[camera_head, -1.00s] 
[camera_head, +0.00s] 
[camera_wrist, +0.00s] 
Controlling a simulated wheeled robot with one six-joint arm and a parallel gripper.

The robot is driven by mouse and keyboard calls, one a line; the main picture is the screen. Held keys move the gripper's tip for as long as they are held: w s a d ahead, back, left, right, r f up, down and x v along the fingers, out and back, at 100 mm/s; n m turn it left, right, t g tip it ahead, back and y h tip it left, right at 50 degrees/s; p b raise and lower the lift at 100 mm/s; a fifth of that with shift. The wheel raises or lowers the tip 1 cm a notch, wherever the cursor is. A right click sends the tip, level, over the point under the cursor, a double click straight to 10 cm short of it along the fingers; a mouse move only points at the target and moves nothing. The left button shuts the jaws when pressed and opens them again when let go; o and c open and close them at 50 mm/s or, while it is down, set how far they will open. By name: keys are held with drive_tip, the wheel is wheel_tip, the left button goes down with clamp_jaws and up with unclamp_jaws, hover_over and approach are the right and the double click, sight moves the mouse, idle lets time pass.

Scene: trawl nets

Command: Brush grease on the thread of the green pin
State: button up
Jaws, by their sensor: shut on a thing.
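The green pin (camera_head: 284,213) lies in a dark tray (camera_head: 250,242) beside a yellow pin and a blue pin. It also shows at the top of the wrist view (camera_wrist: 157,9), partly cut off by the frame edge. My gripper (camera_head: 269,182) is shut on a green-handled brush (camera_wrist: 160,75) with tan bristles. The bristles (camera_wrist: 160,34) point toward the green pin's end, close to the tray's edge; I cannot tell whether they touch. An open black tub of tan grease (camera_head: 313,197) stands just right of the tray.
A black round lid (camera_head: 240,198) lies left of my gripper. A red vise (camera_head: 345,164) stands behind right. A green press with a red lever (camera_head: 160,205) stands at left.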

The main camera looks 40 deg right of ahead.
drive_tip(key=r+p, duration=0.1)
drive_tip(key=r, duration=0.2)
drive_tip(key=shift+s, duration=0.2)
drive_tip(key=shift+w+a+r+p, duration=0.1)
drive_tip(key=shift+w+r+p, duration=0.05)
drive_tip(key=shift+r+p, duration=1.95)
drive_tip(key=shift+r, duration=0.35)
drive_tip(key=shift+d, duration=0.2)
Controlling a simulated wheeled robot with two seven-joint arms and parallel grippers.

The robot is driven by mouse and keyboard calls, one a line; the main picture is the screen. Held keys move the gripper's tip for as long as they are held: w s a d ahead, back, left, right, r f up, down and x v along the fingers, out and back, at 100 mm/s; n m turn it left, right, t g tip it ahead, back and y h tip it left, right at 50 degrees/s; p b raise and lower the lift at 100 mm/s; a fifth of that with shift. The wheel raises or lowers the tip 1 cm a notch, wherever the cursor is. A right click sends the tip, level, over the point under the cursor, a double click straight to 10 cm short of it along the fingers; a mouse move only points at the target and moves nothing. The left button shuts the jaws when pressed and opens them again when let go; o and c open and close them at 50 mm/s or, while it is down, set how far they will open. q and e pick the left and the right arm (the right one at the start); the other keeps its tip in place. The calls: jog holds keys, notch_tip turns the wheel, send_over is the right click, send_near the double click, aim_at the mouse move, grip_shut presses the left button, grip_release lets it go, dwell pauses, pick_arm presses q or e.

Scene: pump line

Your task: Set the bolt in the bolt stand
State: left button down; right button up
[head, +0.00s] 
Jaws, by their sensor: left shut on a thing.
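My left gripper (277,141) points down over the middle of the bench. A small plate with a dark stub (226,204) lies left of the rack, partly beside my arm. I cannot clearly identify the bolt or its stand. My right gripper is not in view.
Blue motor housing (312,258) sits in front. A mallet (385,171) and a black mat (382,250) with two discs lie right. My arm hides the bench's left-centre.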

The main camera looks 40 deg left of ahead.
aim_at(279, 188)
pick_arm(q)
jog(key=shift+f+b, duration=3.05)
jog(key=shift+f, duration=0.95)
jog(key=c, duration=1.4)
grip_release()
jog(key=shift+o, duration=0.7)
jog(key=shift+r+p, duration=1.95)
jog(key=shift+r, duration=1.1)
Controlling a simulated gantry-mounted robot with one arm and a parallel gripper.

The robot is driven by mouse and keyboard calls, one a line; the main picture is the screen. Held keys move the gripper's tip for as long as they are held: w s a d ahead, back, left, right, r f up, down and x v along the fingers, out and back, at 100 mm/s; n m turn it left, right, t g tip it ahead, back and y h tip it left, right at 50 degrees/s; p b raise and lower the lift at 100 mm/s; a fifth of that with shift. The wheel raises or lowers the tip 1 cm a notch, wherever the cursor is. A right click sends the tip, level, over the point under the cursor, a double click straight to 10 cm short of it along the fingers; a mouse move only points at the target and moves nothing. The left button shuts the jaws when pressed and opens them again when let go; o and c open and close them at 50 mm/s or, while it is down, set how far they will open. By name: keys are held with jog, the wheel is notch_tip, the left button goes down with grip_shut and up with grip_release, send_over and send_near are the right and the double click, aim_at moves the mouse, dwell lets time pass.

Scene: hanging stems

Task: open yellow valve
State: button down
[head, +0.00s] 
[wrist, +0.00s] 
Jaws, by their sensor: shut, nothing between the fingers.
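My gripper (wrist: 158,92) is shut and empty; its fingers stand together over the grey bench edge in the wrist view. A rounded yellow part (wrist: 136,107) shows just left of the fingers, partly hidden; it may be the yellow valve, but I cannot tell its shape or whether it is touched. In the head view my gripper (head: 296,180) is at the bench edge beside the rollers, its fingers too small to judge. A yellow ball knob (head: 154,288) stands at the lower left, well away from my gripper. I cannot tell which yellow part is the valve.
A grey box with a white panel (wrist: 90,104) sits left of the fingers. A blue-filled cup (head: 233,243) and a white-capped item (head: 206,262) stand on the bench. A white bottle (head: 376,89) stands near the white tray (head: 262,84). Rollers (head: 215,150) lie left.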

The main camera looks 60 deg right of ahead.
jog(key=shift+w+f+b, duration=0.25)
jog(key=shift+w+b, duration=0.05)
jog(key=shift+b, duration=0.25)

▬▬▬

◆ **Exercise directions**
Print only the run of lines that begins with the line containing "dwell lets time pass." and ends with the line containing "[wrist, +0.00s]", both included, exactly as they read.

◆ **Task answer**
The robot is driven by mouse and keyboard calls, one a line; the main picture is the screen. Held keys move the gripper's tip for as long as they are held: w s a d ahead, back, left, right, r f up, down and x v along the fingers, out and back, at 100 mm/s; n m turn it left, right, t g tip it ahead, back and y h tip it left, right at 50 degrees/s; p b raise and lower the lift at 100 mm/s; a fifth of that with shift. The wheel raises or lowers the tip 1 cm a notch, wherever the cursor is. A right click sends the tip, level, over the point under the cursor, a double click straight to 10 cm short of it along the fingers; a mouse move only points at the target and moves nothing. The left button shuts the jaws when pressed and opens them again when let go; o and c open and close them at 50 mm/s or, while it is down, set how far they will open. By name: keys are held with jog, the wheel is notch_tip, the left button goes down with grip_shut and up with grip_release, send_over and send_near are the right and the double click, aim_at moves the mouse, dwell lets time pass.

Scene: hanging stems

Task: open yellow valve
State: button down
[head, +0.00s] 
[wrist, +0.00s] 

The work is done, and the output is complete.